▶ GOAL
Track down every line below that holds "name" and copy it.

▶ DATA EXCERPT

....

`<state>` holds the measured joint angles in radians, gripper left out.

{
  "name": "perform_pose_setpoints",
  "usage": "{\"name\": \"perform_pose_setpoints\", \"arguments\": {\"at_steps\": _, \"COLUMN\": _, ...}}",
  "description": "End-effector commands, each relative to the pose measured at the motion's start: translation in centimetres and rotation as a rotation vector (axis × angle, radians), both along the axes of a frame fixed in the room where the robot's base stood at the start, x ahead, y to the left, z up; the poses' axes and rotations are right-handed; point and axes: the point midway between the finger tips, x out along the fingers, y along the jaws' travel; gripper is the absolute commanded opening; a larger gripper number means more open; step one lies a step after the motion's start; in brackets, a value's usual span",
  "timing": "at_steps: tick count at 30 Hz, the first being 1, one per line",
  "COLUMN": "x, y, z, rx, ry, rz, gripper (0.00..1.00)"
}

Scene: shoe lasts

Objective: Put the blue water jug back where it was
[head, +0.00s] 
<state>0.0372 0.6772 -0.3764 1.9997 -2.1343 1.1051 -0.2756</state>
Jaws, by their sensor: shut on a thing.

....

▶ TASK RESULT
  "name": "perform_pose_setpoints",
  "usage": "{\"name\": \"perform_pose_setpoints\", \"arguments\": {\"at_steps\": _, \"COLUMN\": _, ...}}",

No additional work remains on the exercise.